WRITTEN PROBLEM. Make an exact copy of the records, with the images left out.

* * *

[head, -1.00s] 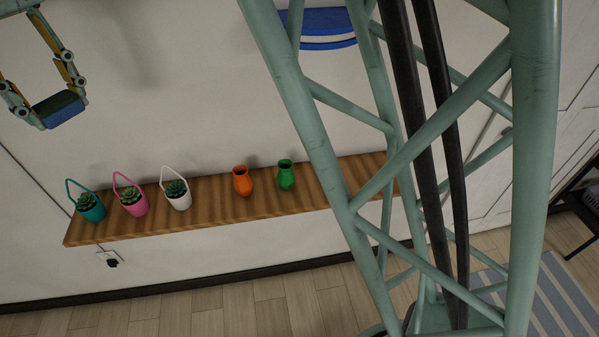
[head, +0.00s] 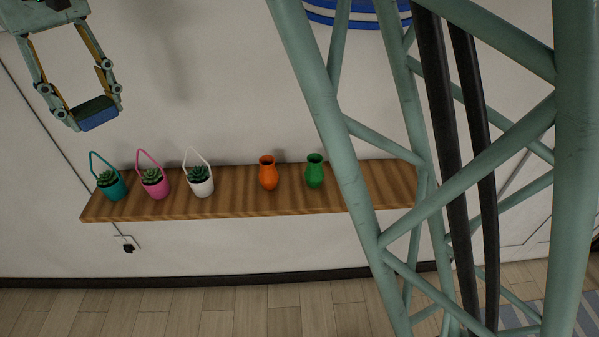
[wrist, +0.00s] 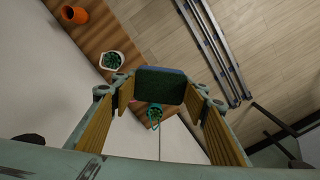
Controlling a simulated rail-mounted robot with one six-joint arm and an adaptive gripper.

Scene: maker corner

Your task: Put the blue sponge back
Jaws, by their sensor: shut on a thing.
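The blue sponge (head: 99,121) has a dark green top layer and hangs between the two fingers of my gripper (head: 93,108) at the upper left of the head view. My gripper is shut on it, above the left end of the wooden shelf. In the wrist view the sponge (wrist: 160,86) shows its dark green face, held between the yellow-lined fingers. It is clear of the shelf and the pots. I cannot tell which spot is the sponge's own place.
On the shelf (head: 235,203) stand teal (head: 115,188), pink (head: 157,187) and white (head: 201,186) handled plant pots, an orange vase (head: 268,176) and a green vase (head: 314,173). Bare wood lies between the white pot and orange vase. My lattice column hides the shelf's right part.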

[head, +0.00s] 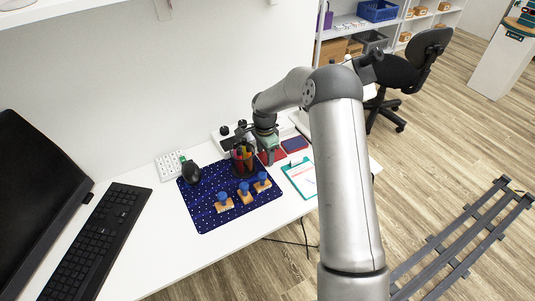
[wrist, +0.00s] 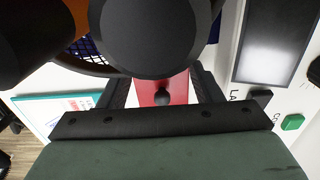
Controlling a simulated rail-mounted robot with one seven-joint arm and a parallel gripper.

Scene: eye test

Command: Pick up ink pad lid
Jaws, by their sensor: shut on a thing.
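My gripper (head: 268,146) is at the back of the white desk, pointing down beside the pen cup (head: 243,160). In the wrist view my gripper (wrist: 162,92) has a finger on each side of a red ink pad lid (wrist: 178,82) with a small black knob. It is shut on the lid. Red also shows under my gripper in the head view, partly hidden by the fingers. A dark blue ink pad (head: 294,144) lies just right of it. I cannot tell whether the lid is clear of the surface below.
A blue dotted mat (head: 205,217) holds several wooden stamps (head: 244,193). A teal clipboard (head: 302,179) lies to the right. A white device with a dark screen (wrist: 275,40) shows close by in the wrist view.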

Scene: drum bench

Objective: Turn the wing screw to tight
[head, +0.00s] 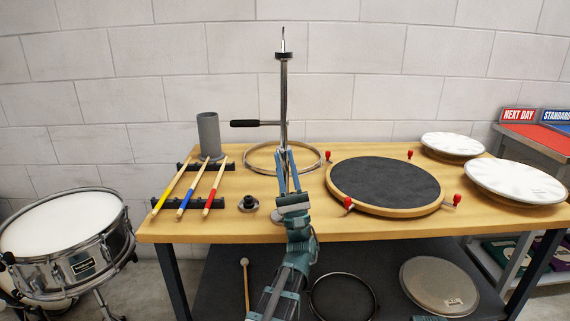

* * *

FINAL ANSWER.
[head, -1.00s] 
[head, +0.00s] 
[wrist, +0.00s] 
Controlling a simulated rail-mounted robot with one six-joint arm and an adaptive gripper.

Scene: maker corner

Your task: Put the blue sponge back
Jaws, by their sensor: shut on a thing.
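The blue sponge (head: 99,121) has a dark green top layer and hangs between the two fingers of my gripper (head: 93,108) at the upper left of the head view. My gripper is shut on it, above the left end of the wooden shelf. In the wrist view the sponge (wrist: 160,86) shows its dark green face, held between the yellow-lined fingers. It is clear of the shelf and the pots. I cannot tell which spot is the sponge's own place.
On the shelf (head: 235,203) stand teal (head: 115,188), pink (head: 157,187) and white (head: 201,186) handled plant pots, an orange vase (head: 268,176) and a green vase (head: 314,173). Bare wood lies between the white pot and orange vase. My lattice column hides the shelf's right part.

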[head, +0.00s] 
[wrist, +0.00s] 
Controlling a simulated rail-mounted robot with one seven-joint arm and a parallel gripper.

Scene: eye test

Command: Pick up ink pad lid
Jaws, by their sensor: shut on a thing.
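My gripper (head: 268,146) is at the back of the white desk, pointing down beside the pen cup (head: 243,160). In the wrist view my gripper (wrist: 162,92) has a finger on each side of a red ink pad lid (wrist: 178,82) with a small black knob. It is shut on the lid. Red also shows under my gripper in the head view, partly hidden by the fingers. A dark blue ink pad (head: 294,144) lies just right of it. I cannot tell whether the lid is clear of the surface below.
A blue dotted mat (head: 205,217) holds several wooden stamps (head: 244,193). A teal clipboard (head: 302,179) lies to the right. A white device with a dark screen (wrist: 275,40) shows close by in the wrist view.

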Scene: drum bench

Objective: Turn the wing screw to tight
[head, +0.00s] 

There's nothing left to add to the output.